The presence of a grammar school is bound to distort other schools in the area, who will not share the same number of able children and cannot be truly comprehensive. Assuming your child passes the entry requirements, a grammar school should:
Show evidence of providing a host of extra activities and demanding lessons to excite academically very able children (although you should bear in mind whether your child will blossom with the intensity of work and activities, or be likely to struggle in an environment which may be quite competitive and intense).
Have 90 per cent of students gaining 5 A-C grades at GCSE (the national figure for all schools is around 54 per cent) to reflect their entry restrictions which take on only the top 20 per cent or so of students.

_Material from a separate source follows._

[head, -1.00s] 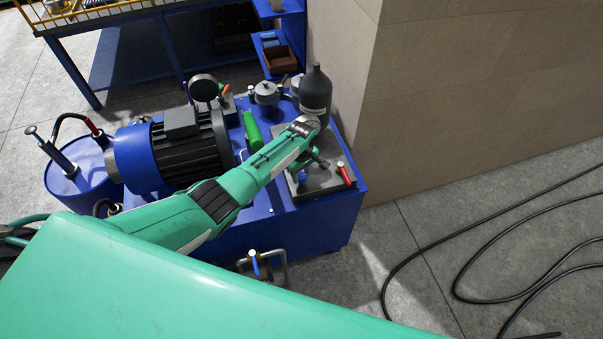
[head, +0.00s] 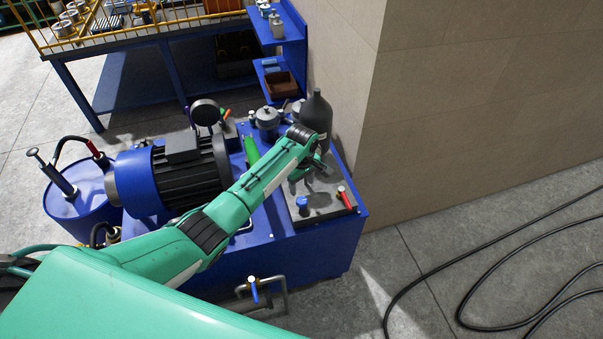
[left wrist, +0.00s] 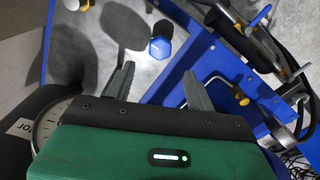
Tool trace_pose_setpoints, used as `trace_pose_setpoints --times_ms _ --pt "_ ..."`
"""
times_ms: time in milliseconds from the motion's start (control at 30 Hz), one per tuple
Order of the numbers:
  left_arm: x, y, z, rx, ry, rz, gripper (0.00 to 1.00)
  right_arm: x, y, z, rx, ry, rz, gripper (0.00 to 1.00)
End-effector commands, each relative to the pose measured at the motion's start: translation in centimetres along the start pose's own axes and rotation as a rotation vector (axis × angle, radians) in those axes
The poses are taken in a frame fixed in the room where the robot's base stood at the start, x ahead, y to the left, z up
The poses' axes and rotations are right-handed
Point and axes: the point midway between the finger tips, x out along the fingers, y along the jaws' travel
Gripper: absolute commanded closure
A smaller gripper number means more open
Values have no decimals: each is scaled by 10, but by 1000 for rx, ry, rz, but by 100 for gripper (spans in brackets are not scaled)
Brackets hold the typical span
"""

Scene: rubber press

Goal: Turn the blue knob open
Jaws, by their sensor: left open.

Be sending most students on to good universities, on courses with entry level requirements of around 3 grade Bs at A-Level.
For most parents a comprehensive is the only choice. You may be lucky and have the option of a special status school, such as a Technology College, offering highly resourced teaching.
A small school may not be poor in achievement, but a school which has a small Year 10 or 11 (under 120 students) will find difficulty in offering a wide choice of subjects.
If the school is shrinking in size, year by year, it will suffer staff losses, restrictions, turmoil and a lowering of morale. Look at the school's brochure figures for the number of students in each year group.
Comprehensive schools should be examined in their own terms according to the ability range they take in. Secondary schools with a wide range of ability can give much better value, because the teachers are more conscious of the need to generate exciting learning and to motivate children.
Ask about the ways schools measure their performance and the tactics they use to raise attainment.